Alljährlich an Ostern treffen sich in vielen Dörfern und Städten Deutschlands Einheimische und Touristen an großen Osterfeuern bei Musik, Speis und Trank, um gemeinsam zu feiern. Diese öffentlichen Osterfeuer, die behutsam über einen längeren Zeitraum zusammengetragen und gestapelt wurden, so dass sie möglichst lange brennen, beruhen auf einer weit ins Mittelalter zurückgehenden Tradition der Freudenfeuer, mit denen der Winter mit seiner lang andauernden Kälte und Dunkelheit endlich vertrieben werden soll, um den Frühling mit wärmerer Luft und vor allem wieder Licht zu begrüßen.

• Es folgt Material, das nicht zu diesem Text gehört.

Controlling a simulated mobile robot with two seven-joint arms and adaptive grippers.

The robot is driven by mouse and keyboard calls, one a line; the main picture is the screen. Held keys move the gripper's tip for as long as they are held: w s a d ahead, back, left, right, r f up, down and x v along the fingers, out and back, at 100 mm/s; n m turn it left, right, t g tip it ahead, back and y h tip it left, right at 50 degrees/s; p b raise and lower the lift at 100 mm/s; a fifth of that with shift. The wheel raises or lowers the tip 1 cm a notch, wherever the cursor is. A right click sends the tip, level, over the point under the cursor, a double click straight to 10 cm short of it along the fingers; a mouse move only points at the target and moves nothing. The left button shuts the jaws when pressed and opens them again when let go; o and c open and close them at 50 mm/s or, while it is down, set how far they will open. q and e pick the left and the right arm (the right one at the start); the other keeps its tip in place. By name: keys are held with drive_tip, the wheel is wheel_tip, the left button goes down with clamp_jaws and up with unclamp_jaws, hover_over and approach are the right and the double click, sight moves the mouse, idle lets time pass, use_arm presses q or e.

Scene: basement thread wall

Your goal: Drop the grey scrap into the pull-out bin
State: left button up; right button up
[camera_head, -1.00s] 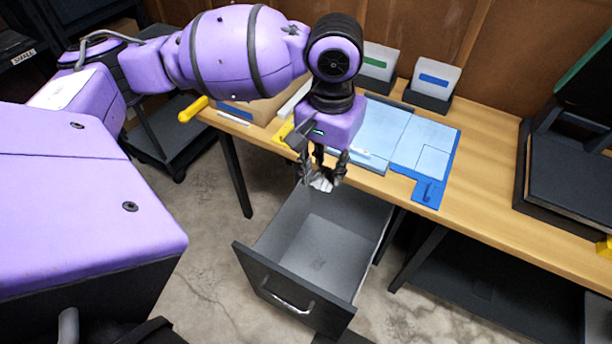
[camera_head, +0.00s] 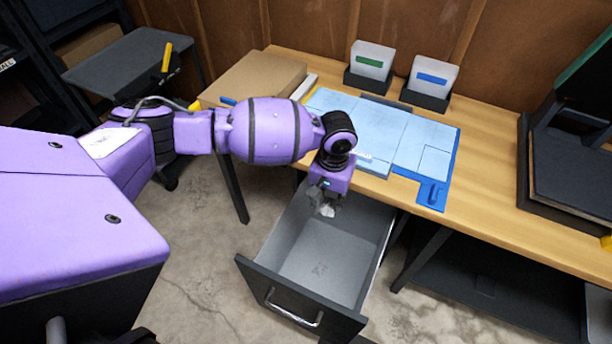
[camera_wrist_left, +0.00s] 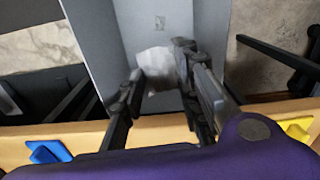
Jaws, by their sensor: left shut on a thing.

In der Regel werden die Osterfeuer in der Nacht von Samstag auf Ostersonntag entfacht, es gibt auch Gemeinden, wo dies am Ostersonntag stattfindet. Wenn man am Osterwochenende auf den Autobahnen oder Landstraßen unterwegs ist, zieht meist ein leichter Nebel und ein Brandgeruch übers Land. Unternimmt man auf den Flüssen eine Bootstour, so sieht man die Feuer entlang der Küste flackern. Egal wie warm, kalt, sonnig oder regnerisch es ist, die Osterfeuer schaffen es immer wieder, ein wenig Gänsehautfeeling zu erzeugen.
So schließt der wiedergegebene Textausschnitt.